_EXTRACTED RECORDS_:
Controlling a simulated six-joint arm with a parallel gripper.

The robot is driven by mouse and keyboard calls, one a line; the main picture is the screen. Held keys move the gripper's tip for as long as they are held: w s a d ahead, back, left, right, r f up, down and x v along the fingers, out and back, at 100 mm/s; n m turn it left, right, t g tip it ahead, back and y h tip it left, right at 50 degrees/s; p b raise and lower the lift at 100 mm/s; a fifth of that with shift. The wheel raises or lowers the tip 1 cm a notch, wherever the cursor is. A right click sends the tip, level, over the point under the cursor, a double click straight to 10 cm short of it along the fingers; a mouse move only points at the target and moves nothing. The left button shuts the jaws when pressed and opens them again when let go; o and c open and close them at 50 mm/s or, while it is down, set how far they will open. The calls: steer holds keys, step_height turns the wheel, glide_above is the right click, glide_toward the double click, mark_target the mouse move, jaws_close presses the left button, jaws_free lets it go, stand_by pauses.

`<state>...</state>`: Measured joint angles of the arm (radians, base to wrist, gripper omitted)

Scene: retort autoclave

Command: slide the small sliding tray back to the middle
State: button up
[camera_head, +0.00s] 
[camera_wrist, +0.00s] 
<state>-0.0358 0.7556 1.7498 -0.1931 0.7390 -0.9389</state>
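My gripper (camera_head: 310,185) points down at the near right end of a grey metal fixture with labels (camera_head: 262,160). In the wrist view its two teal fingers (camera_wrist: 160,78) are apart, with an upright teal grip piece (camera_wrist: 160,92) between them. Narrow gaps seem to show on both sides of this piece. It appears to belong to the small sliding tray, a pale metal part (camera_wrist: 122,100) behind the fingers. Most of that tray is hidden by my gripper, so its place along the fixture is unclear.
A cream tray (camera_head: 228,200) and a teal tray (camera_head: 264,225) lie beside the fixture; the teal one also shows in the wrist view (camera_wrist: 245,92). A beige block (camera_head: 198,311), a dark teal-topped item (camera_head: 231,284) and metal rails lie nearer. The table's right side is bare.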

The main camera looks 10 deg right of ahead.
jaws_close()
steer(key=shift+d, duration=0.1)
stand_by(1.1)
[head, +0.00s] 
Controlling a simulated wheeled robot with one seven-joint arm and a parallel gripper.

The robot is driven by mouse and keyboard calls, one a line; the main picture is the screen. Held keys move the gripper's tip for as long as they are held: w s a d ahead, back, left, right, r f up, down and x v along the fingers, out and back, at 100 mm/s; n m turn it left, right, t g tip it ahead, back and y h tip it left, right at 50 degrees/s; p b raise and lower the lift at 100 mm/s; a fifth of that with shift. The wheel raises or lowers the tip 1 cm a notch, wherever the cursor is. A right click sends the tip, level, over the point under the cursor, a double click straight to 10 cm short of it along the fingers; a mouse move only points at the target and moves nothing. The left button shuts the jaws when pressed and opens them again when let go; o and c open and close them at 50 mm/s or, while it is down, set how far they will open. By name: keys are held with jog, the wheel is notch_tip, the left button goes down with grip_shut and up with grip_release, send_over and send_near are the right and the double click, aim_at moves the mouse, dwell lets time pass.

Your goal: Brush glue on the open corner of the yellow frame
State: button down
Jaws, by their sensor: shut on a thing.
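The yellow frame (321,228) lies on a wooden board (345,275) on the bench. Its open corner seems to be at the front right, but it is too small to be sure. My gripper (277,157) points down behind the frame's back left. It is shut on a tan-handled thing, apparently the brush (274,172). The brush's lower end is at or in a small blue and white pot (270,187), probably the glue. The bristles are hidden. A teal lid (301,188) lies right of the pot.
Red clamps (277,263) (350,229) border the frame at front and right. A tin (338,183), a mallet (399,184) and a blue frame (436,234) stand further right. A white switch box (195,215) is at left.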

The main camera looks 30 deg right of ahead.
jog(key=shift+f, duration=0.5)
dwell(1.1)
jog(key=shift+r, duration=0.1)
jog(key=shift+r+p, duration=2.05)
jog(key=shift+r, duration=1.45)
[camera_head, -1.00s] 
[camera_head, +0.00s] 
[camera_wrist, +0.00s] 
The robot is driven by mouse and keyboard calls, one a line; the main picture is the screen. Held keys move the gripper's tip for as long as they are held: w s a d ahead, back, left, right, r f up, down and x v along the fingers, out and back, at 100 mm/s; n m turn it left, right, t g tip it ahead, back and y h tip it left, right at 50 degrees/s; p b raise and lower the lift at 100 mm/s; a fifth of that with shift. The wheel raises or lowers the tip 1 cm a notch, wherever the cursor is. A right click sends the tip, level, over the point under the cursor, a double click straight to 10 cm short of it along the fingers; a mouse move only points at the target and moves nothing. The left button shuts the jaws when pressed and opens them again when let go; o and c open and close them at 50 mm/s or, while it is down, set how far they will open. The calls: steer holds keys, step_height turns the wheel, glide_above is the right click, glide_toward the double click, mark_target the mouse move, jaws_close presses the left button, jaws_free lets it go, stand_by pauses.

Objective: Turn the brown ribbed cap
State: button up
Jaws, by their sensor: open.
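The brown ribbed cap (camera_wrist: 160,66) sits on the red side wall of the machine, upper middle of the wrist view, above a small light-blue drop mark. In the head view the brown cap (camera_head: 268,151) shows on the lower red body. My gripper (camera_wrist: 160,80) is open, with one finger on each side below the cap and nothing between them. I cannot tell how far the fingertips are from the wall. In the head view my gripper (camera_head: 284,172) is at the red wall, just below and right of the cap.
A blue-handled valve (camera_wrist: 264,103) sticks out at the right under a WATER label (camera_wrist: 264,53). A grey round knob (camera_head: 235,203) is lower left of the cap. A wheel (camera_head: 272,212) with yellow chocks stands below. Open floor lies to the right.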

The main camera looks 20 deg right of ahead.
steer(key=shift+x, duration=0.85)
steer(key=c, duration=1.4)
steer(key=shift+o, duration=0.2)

_TO DO_: Restate the listing above word for word.

_FINAL RESULT_:
Controlling a simulated six-joint arm with a parallel gripper.

The robot is driven by mouse and keyboard calls, one a line; the main picture is the screen. Held keys move the gripper's tip for as long as they are held: w s a d ahead, back, left, right, r f up, down and x v along the fingers, out and back, at 100 mm/s; n m turn it left, right, t g tip it ahead, back and y h tip it left, right at 50 degrees/s; p b raise and lower the lift at 100 mm/s; a fifth of that with shift. The wheel raises or lowers the tip 1 cm a notch, wherever the cursor is. A right click sends the tip, level, over the point under the cursor, a double click straight to 10 cm short of it along the fingers; a mouse move only points at the target and moves nothing. The left button shuts the jaws when pressed and opens them again when let go; o and c open and close them at 50 mm/s or, while it is down, set how far they will open. The calls: steer holds keys, step_height turns the wheel, glide_above is the right click, glide_toward the double click, mark_target the mouse move, jaws_close presses the left button, jaws_free lets it go, stand_by pauses.

`<state>...</state>`: Measured joint angles of the arm (radians, base to wrist, gripper omitted)

Scene: retort autoclave

Command: slide the small sliding tray back to the middle
State: button up
[camera_head, +0.00s] 
[camera_wrist, +0.00s] 
<state>-0.0358 0.7556 1.7498 -0.1931 0.7390 -0.9389</state>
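My gripper (camera_head: 310,185) points down at the near right end of a grey metal fixture with labels (camera_head: 262,160). In the wrist view its two teal fingers (camera_wrist: 160,78) are apart, with an upright teal grip piece (camera_wrist: 160,92) between them. Narrow gaps seem to show on both sides of this piece. It appears to belong to the small sliding tray, a pale metal part (camera_wrist: 122,100) behind the fingers. Most of that tray is hidden by my gripper, so its place along the fixture is unclear.
A cream tray (camera_head: 228,200) and a teal tray (camera_head: 264,225) lie beside the fixture; the teal one also shows in the wrist view (camera_wrist: 245,92). A beige block (camera_head: 198,311), a dark teal-topped item (camera_head: 231,284) and metal rails lie nearer. The table's right side is bare.

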The main camera looks 10 deg right of ahead.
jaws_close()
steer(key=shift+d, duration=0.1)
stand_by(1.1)
[head, +0.00s] 
Controlling a simulated wheeled robot with one seven-joint arm and a parallel gripper.

The robot is driven by mouse and keyboard calls, one a line; the main picture is the screen. Held keys move the gripper's tip for as long as they are held: w s a d ahead, back, left, right, r f up, down and x v along the fingers, out and back, at 100 mm/s; n m turn it left, right, t g tip it ahead, back and y h tip it left, right at 50 degrees/s; p b raise and lower the lift at 100 mm/s; a fifth of that with shift. The wheel raises or lowers the tip 1 cm a notch, wherever the cursor is. A right click sends the tip, level, over the point under the cursor, a double click straight to 10 cm short of it along the fingers; a mouse move only points at the target and moves nothing. The left button shuts the jaws when pressed and opens them again when let go; o and c open and close them at 50 mm/s or, while it is down, set how far they will open. By name: keys are held with jog, the wheel is notch_tip, the left button goes down with grip_shut and up with grip_release, send_over and send_near are the right and the double click, aim_at moves the mouse, dwell lets time pass.

Your goal: Brush glue on the open corner of the yellow frame
State: button down
Jaws, by their sensor: shut on a thing.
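The yellow frame (321,228) lies on a wooden board (345,275) on the bench. Its open corner seems to be at the front right, but it is too small to be sure. My gripper (277,157) points down behind the frame's back left. It is shut on a tan-handled thing, apparently the brush (274,172). The brush's lower end is at or in a small blue and white pot (270,187), probably the glue. The bristles are hidden. A teal lid (301,188) lies right of the pot.
Red clamps (277,263) (350,229) border the frame at front and right. A tin (338,183), a mallet (399,184) and a blue frame (436,234) stand further right. A white switch box (195,215) is at left.

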The main camera looks 30 deg right of ahead.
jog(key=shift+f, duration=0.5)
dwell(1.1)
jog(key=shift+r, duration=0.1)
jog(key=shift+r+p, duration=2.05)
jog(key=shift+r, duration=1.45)
[camera_head, -1.00s] 
[camera_head, +0.00s] 
[camera_wrist, +0.00s] 
The robot is driven by mouse and keyboard calls, one a line; the main picture is the screen. Held keys move the gripper's tip for as long as they are held: w s a d ahead, back, left, right, r f up, down and x v along the fingers, out and back, at 100 mm/s; n m turn it left, right, t g tip it ahead, back and y h tip it left, right at 50 degrees/s; p b raise and lower the lift at 100 mm/s; a fifth of that with shift. The wheel raises or lowers the tip 1 cm a notch, wherever the cursor is. A right click sends the tip, level, over the point under the cursor, a double click straight to 10 cm short of it along the fingers; a mouse move only points at the target and moves nothing. The left button shuts the jaws when pressed and opens them again when let go; o and c open and close them at 50 mm/s or, while it is down, set how far they will open. The calls: steer holds keys, step_height turns the wheel, glide_above is the right click, glide_toward the double click, mark_target the mouse move, jaws_close presses the left button, jaws_free lets it go, stand_by pauses.

Objective: Turn the brown ribbed cap
State: button up
Jaws, by their sensor: open.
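The brown ribbed cap (camera_wrist: 160,66) sits on the red side wall of the machine, upper middle of the wrist view, above a small light-blue drop mark. In the head view the brown cap (camera_head: 268,151) shows on the lower red body. My gripper (camera_wrist: 160,80) is open, with one finger on each side below the cap and nothing between them. I cannot tell how far the fingertips are from the wall. In the head view my gripper (camera_head: 284,172) is at the red wall, just below and right of the cap.
A blue-handled valve (camera_wrist: 264,103) sticks out at the right under a WATER label (camera_wrist: 264,53). A grey round knob (camera_head: 235,203) is lower left of the cap. A wheel (camera_head: 272,212) with yellow chocks stands below. Open floor lies to the right.

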The main camera looks 20 deg right of ahead.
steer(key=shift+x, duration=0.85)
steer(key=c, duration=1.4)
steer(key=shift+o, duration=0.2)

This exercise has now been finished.